**WRITTEN REQUEST:** Quote the listing below word for word, stopping after the line that contains "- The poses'".

**DATA:**

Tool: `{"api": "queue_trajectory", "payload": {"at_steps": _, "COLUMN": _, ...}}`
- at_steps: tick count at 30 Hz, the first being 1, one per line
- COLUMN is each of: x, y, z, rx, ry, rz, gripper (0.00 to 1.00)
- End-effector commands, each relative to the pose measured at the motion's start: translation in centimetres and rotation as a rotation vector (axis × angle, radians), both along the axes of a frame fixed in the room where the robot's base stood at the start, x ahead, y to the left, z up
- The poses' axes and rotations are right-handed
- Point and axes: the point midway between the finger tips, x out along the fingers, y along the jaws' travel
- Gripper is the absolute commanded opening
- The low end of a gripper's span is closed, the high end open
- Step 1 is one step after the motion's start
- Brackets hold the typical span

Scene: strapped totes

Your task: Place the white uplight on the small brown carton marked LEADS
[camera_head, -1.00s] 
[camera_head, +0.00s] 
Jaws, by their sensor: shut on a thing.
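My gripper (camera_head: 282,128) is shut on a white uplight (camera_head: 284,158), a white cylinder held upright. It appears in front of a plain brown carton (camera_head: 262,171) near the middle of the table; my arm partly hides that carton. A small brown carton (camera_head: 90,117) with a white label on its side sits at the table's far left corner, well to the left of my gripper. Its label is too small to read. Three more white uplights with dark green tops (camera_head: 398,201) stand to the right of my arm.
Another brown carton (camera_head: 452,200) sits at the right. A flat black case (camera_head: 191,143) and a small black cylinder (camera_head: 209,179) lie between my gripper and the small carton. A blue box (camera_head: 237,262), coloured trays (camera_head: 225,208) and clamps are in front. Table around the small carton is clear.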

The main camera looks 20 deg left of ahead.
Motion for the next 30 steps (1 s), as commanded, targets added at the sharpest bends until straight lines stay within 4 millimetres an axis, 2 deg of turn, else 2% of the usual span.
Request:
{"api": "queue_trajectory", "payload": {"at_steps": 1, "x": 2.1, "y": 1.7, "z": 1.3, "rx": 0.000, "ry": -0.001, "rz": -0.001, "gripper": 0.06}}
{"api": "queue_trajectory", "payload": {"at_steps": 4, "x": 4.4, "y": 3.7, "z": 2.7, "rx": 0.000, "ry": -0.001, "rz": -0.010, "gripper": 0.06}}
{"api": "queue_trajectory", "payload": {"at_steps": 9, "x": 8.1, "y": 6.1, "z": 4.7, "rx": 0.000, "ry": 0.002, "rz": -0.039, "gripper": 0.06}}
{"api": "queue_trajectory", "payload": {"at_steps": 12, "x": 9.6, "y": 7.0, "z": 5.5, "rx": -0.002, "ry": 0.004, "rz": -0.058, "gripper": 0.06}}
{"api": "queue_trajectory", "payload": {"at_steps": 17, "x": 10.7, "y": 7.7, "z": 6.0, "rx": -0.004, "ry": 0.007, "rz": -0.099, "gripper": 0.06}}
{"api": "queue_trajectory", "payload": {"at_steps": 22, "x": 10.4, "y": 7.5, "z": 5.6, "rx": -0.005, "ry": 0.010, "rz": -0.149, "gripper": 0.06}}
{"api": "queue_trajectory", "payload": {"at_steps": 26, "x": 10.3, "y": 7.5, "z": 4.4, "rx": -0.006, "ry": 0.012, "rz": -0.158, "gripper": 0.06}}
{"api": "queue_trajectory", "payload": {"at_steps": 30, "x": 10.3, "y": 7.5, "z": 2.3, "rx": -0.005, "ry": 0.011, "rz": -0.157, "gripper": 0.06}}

**RESPONSE BELOW:**
Tool: `{"api": "queue_trajectory", "payload": {"at_steps": _, "COLUMN": _, ...}}`
- at_steps: tick count at 30 Hz, the first being 1, one per line
- COLUMN is each of: x, y, z, rx, ry, rz, gripper (0.00 to 1.00)
- End-effector commands, each relative to the pose measured at the motion's start: translation in centimetres and rotation as a rotation vector (axis × angle, radians), both along the axes of a frame fixed in the room where the robot's base stood at the start, x ahead, y to the left, z up
- The poses' axes and rotations are right-handed

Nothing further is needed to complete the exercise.